Assumptions for the FTS analysis
Forecasting has always constituted a challenge for analysts. The only thing that is certain is that prices in financial markets will remain volatile. Predicting the future is difficult, especially when it comes to exchange rates (McNeil, Frey & Embrechts, 2005). Their exact level in a few days or weeks cannot be forecast, despite an extensive econometric apparatus.
Analytical model is a hypothesis or a system of hypotheses which are formulated in a mathematical way (in the form of an equation or a system of equations, respectively), and show fundamental relations between real phenomena analysed (Witkowska, 2005). Mathematical model describes a given system using variables, which belong to different sets: real numbers, integers, logical values, character strings, etc. Variables represent certain characteristics of the system, for example, measured values of system outputs, or occurrence of events. The proper FTS analysis is a group of functions binding different variables, and thus describing the relations between the quantities in the system.
Some of the dependencies are going to be described with an econometric model, namely a formal mathematical notation of the existing economic regularities. What is required to build such a model is not only a good knowledge of economic theory, and mathematics and economics, but also economic practice. An econometric model should not only have a cognitive value from the economic point of view, but also a practical value, serving as a tool of inference about the future. In the models, in addition to functional dependencies defining the area of permissible decisions, there is the criterion function, also called the objective function, which allows for choosing the optimal variant out of those permissible. The FTS analysis should allow for describing the regularities existing in the economy which concern the exchange rate changes through mathematical models, and, additionally, through dependencies of behavioural economics.

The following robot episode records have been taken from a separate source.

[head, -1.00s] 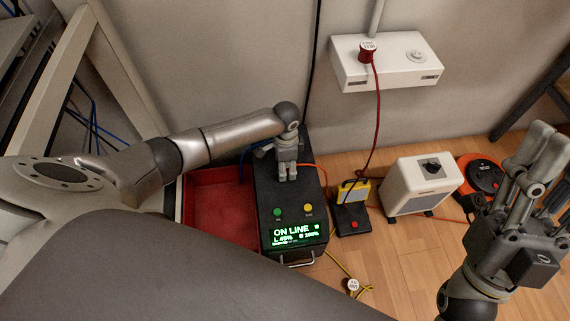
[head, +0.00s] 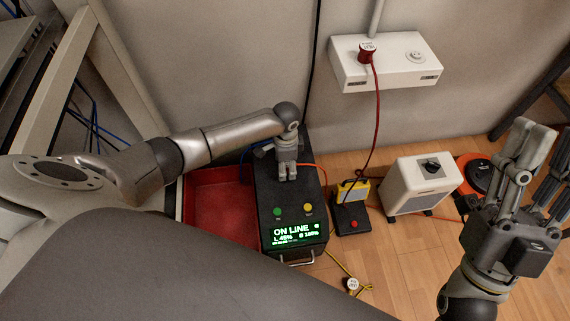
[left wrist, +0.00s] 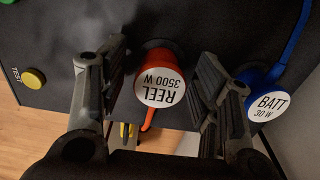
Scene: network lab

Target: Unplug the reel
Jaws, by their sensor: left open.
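My left gripper (left wrist: 152,90) is open in the left wrist view, one finger on each side of the plug. I cannot tell if the fingers touch it. In the head view the left gripper (head: 286,172) is over the unit's top and hides the plug. The orange cable reel (head: 480,176) is on the floor at right, partly hidden by my right gripper (head: 540,165), whose fingers look spread apart.
A red tray (head: 218,205) lies left of the unit. A white box (head: 421,182) and a black pedal-like device (head: 351,218) stand right. A wall socket box (head: 388,66) holds a red plug.

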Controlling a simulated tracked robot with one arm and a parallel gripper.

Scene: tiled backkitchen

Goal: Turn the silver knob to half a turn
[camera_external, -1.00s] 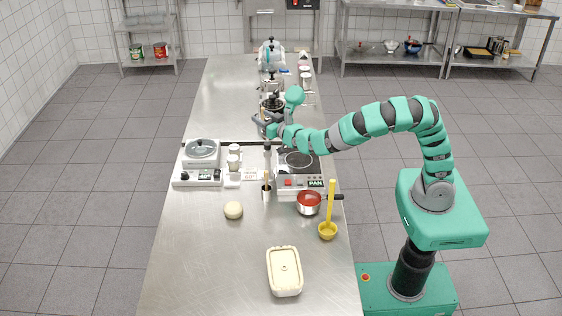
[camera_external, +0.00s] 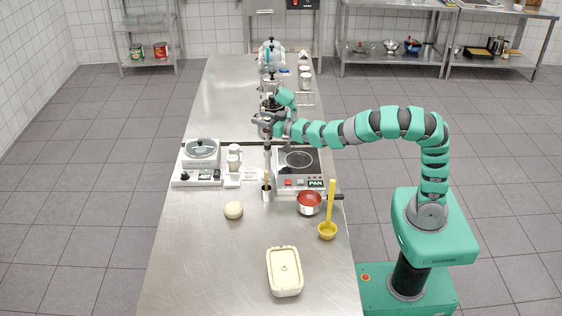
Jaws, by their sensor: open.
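A silver knob seems to be on the front panel of the right hotplate (camera_external: 300,189), beside its red buttons; it is too small to make out clearly. My gripper (camera_external: 260,119) is grey and hovers over the counter behind the hotplates, at the end of the teal arm reaching in from the right. It is open, with nothing seen in it. It is up and left of the right hotplate, apart from the front panel.
The left hotplate (camera_external: 200,176) carries a glass-lidded vessel. The left front of the steel counter (camera_external: 195,260) is clear.

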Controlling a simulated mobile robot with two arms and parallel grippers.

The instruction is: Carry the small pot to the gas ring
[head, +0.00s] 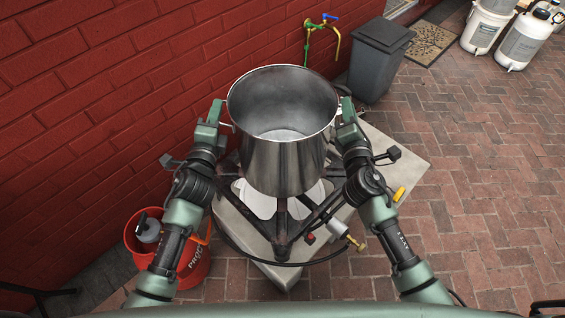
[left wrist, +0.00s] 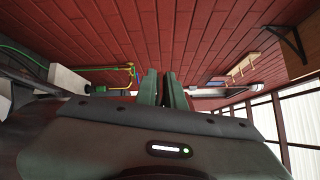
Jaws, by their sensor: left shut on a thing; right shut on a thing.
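The small pot (head: 284,155) is a tall, open steel pot, upright and seemingly empty, in the middle of the head view. It is directly over the gas ring (head: 283,232), a dark metal frame with splayed legs. I cannot tell whether the pot's base touches the frame, because the pot hides the burner's middle. My left gripper (head: 217,113) is shut on the pot's left side handle. My right gripper (head: 347,110) is shut on its right side handle. In the left wrist view, the left gripper's fingers (left wrist: 164,90) show close together; the handle is not clear there.
The ring stands on a pale slab (head: 275,272) with a hose and brass fitting (head: 354,240). A brick wall (head: 100,90) runs along the left. A grey bin (head: 378,65) stands behind.

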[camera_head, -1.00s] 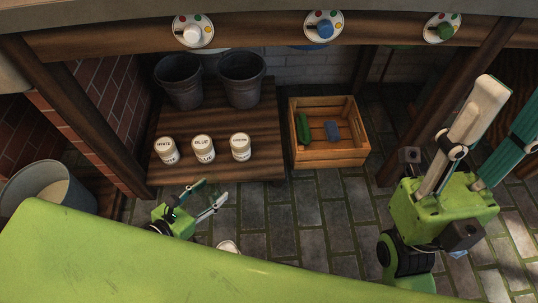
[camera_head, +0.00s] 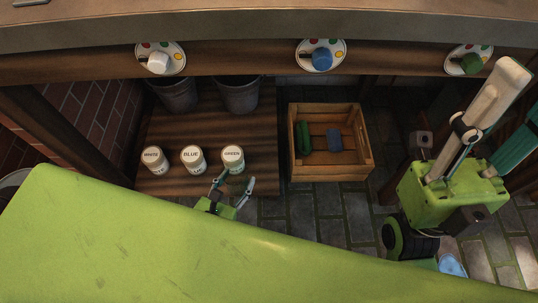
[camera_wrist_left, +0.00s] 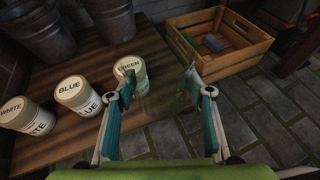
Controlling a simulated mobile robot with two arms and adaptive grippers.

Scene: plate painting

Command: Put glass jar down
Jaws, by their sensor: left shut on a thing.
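My left gripper (camera_head: 236,183) is at the front edge of the low wooden table (camera_head: 165,185), just in front of the jar labelled GREEN (camera_head: 232,158). In the left wrist view its teal fingers (camera_wrist_left: 160,88) are apart, shut on a clear glass jar (camera_wrist_left: 165,103). The glass is very faint, and its base is hard to make out against the table edge and floor. The GREEN jar also shows in the left wrist view (camera_wrist_left: 128,69), partly behind the left finger. My right gripper is not in view.
Jars labelled WHITE (camera_head: 153,160) and BLUE (camera_head: 193,160) stand left of GREEN. Two dark buckets (camera_head: 238,95) stand behind. A wooden crate (camera_head: 330,172) with a green and a blue item is on the stone floor to the right. Three palettes (camera_head: 321,56) line the beam above.

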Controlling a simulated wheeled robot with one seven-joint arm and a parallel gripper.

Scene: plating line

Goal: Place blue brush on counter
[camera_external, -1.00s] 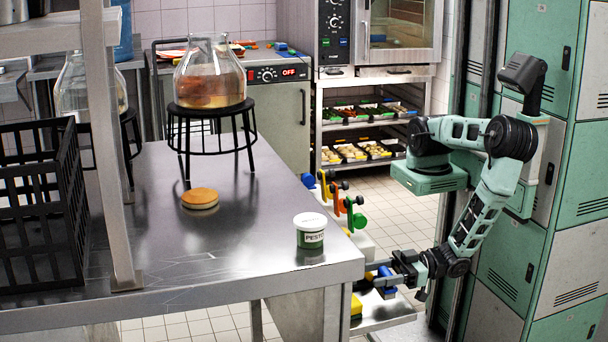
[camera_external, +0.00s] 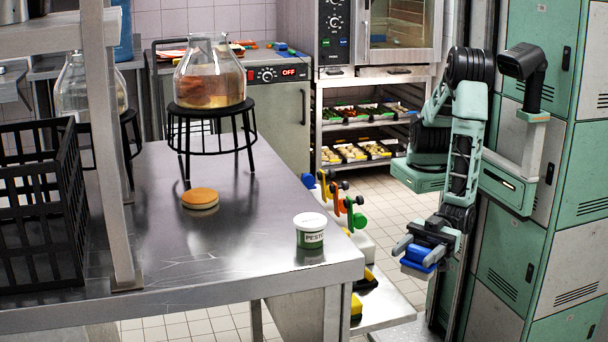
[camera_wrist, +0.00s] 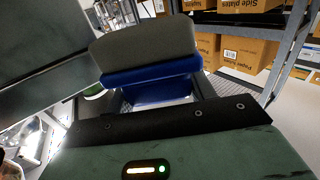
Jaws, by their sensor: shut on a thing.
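My gripper (camera_external: 418,257) is shut on the blue brush (camera_external: 421,256) and holds it in the air to the right of the counter, in front of the lockers. In the wrist view the blue brush (camera_wrist: 150,82) fills the middle, with its blue body toward my gripper and a grey part beyond it. The steel counter (camera_external: 170,262) is on the left in the external view. The brush is apart from the counter. My fingertips are largely hidden behind the brush in the wrist view.
On the counter are a pesto tub (camera_external: 310,232) near the right corner, a round bun-like thing (camera_external: 200,197), a glass vessel on a black stand (camera_external: 210,110) and a black crate (camera_external: 40,215). A low shelf (camera_external: 385,305) stands beside the counter. The counter's front middle is clear.

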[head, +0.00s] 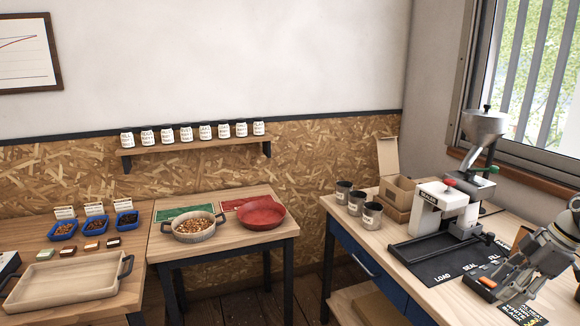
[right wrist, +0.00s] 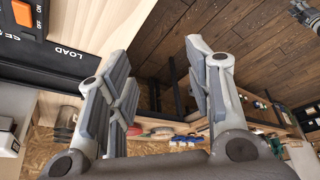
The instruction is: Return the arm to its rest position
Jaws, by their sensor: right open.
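My right gripper (head: 492,284) comes in from the right edge in the head view, over the right-hand bench. Its fingers point down and to the left, close to the black mat's front right part. In the right wrist view the right gripper (right wrist: 160,72) has its two grey fingers spread wide, with nothing between them. A small grey jointed part at the top right corner of the right wrist view looks like my left gripper (right wrist: 301,12); it is too small and cut off to tell its state. The left arm does not show in the head view.
The grinder-like machine (head: 448,205) stands behind the right gripper on the black mat (head: 428,262). Several grey cups and a cardboard box (head: 397,196) stand left of it. A table with a pan (head: 194,229) and red bowl (head: 261,214) is farther left. Floor shows between the tables.

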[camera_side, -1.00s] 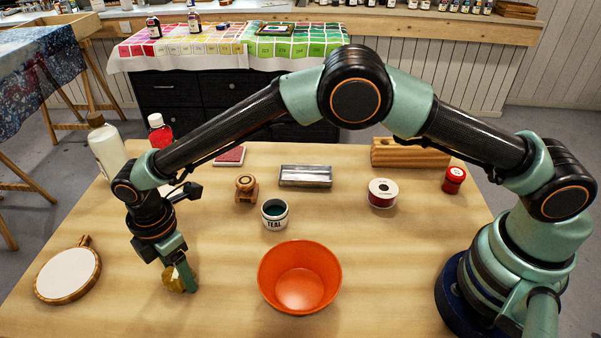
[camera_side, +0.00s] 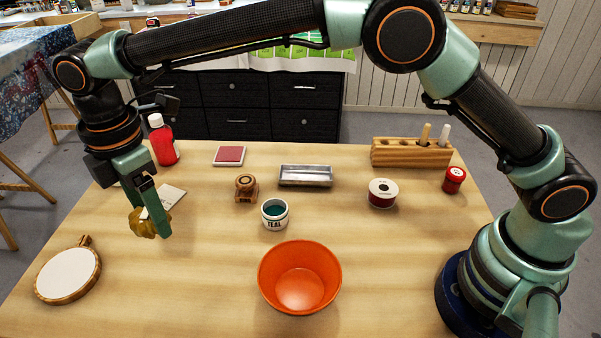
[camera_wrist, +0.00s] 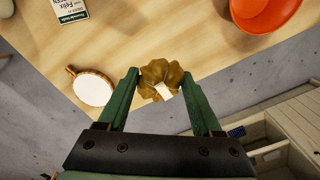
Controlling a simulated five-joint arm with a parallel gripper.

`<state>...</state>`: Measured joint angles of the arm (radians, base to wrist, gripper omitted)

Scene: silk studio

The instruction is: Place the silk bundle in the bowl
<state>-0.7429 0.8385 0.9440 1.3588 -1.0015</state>
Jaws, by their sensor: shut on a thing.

Specification of the model consists in defining the explanatory variables, determining the present interdependencies, and developing the analytical form of the model equations. The process of model specification is usually about normative decision-making on its properties, performance and range, with some of those decisions being the result of the use of certain formal procedures. Specification of the model is based both on "a priori" information and statistical information. The "a priori" information is as follows:
* existing economic theories,
* generally known economic dependencies of settlement or balancing type,
* information from previously conducted econometric studies.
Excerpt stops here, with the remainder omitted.